** start Data records **
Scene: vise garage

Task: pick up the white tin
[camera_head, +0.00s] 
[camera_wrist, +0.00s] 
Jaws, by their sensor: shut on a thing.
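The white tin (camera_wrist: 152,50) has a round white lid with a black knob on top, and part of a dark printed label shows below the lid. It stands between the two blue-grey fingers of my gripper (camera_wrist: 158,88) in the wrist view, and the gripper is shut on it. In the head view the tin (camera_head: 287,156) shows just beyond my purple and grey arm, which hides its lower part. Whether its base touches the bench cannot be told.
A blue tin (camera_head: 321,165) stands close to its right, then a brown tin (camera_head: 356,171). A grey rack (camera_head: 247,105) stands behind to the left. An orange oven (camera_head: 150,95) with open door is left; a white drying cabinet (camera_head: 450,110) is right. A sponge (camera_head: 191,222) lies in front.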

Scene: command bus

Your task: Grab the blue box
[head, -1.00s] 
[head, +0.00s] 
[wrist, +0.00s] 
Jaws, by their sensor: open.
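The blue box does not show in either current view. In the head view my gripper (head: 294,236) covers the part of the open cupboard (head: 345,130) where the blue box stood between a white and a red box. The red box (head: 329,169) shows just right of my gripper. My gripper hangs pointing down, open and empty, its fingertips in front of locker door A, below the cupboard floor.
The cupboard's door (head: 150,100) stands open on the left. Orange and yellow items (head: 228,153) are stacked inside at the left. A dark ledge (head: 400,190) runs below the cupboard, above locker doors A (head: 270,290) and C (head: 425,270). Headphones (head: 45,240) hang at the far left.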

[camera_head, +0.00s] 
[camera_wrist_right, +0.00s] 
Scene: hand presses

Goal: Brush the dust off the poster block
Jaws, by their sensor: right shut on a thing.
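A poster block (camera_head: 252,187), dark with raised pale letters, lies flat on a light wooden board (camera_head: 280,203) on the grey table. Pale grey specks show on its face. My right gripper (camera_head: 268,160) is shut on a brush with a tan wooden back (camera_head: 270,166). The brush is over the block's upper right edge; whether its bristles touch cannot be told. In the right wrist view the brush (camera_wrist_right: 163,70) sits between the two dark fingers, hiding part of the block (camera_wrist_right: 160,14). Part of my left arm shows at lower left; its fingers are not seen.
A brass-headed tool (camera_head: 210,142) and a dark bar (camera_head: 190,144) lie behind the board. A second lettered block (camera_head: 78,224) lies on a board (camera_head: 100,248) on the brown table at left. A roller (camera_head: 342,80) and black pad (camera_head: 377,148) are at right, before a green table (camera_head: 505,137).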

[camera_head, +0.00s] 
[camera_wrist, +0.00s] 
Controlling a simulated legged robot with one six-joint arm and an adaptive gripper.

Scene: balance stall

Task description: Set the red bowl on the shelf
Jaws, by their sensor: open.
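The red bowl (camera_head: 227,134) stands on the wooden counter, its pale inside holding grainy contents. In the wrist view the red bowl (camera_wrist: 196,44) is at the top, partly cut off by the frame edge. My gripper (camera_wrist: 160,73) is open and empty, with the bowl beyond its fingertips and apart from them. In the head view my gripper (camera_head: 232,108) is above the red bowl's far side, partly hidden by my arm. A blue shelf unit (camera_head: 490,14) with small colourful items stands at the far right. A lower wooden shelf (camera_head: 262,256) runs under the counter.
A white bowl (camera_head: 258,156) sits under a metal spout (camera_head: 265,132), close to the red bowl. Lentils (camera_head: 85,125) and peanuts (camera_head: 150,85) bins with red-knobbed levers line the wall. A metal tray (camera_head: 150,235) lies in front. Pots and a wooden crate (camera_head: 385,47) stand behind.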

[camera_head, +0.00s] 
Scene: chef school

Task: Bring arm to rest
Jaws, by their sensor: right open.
** end Data records **
Task instructions:
Copy out every line in the listing where the word "Scene" appears.

Completed exercise:
Scene: vise garage
Scene: command bus
Scene: hand presses
Scene: balance stall
Scene: chef school

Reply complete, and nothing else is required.